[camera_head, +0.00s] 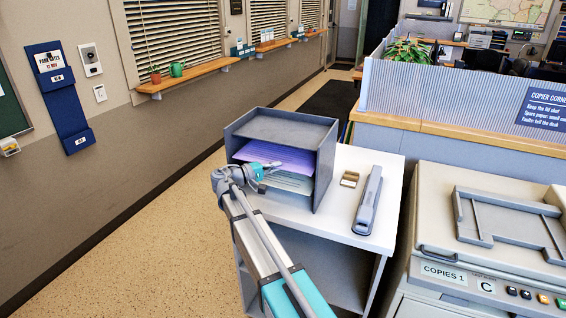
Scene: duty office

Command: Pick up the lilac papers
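The lilac papers (284,157) lie flat on the middle level of a grey paper tray rack (325,160), which stands on a white-topped cabinet. My gripper (262,174) is at the open front of the rack, at the left end of the lilac papers. It overlaps their front edge in the picture. The gripper is small here and partly hidden by my own wrist, so I cannot tell whether its fingers are open or touch the papers. Pale grey-green papers (290,182) lie on the level below. The top level of the rack looks empty.
A long grey stapler-like tool (369,200) and a small tan box (349,179) lie on the cabinet top (335,222) right of the rack. A copier (480,240) stands close on the right. Open speckled floor (150,220) lies to the left.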

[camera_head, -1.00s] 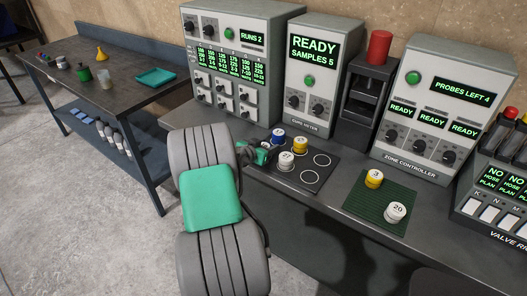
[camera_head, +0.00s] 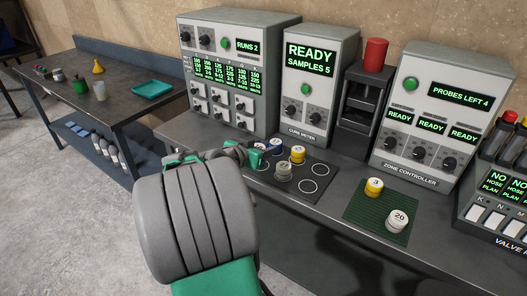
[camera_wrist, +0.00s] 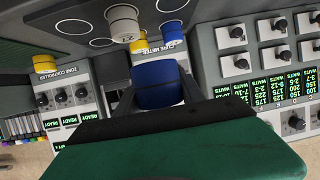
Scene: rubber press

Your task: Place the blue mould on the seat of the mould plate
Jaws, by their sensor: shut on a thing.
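The blue mould (camera_head: 275,147) is at the back left of the dark mould plate (camera_head: 293,199). My gripper (camera_head: 267,148) is shut on it from the left. In the wrist view the blue mould (camera_wrist: 157,90) sits between the two dark fingers of my gripper (camera_wrist: 158,100). Whether it touches the plate is hard to tell. A yellow mould (camera_head: 298,154) and a grey-white mould (camera_head: 283,171) stand on the plate close to the right of the blue one. Ringed seats at the plate's right (camera_head: 321,170) and front (camera_head: 307,186) are empty.
A green mat (camera_head: 372,222) to the right holds a yellow mould marked 3 (camera_head: 374,187) and a white mould marked 20 (camera_head: 398,220). The cure meter (camera_head: 315,85) and the panel marked RUNS 2 (camera_head: 222,60) stand behind the plate.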

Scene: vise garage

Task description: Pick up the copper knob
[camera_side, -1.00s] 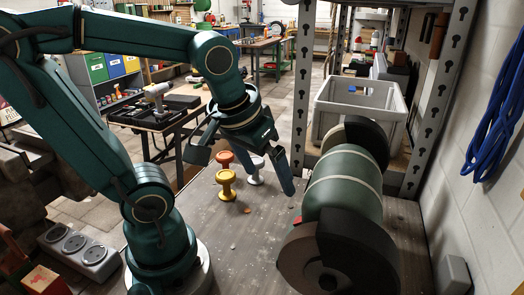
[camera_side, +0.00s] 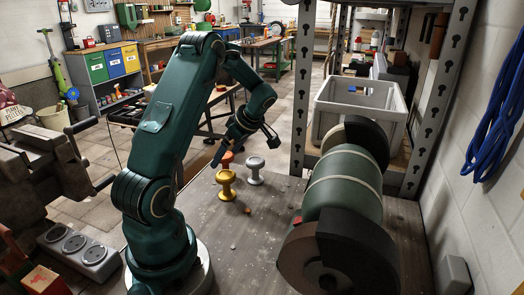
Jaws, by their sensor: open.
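The copper knob (camera_side: 228,159) stands on the bench in the side view, behind the gold knob (camera_side: 227,188). The gold knob hides its lower part. A silver knob (camera_side: 255,173) stands just to their right. My gripper (camera_side: 244,151) is open and empty, its fingers spread wide above and around the copper knob's area. The left finger reaches down close to the copper knob's left side, and the right finger is over the silver knob's far side. I cannot tell whether either finger touches a knob.
A green bench grinder (camera_side: 345,190) stands to the right on the bench. A grey crate (camera_side: 360,108) sits on the shelf behind it. The bench front centre is mostly clear.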

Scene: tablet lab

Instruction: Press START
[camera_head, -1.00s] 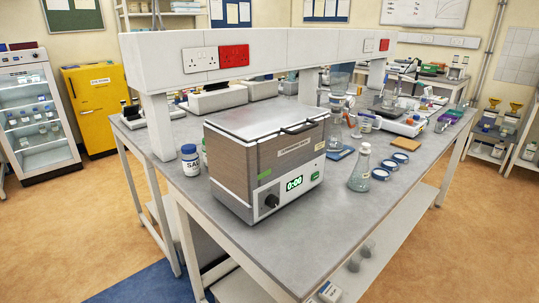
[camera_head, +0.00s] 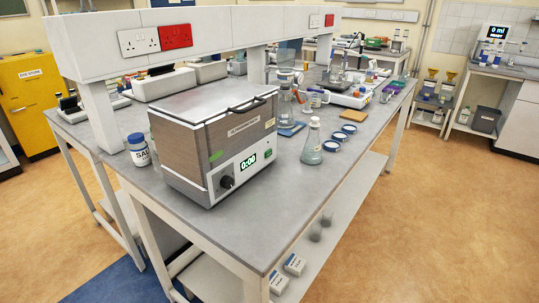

- - -

• **The request**:
Pull out each line of the records holding the string "Scene".

• **Solution for this problem**:
Scene: duty office
Scene: rubber press
Scene: vise garage
Scene: tablet lab

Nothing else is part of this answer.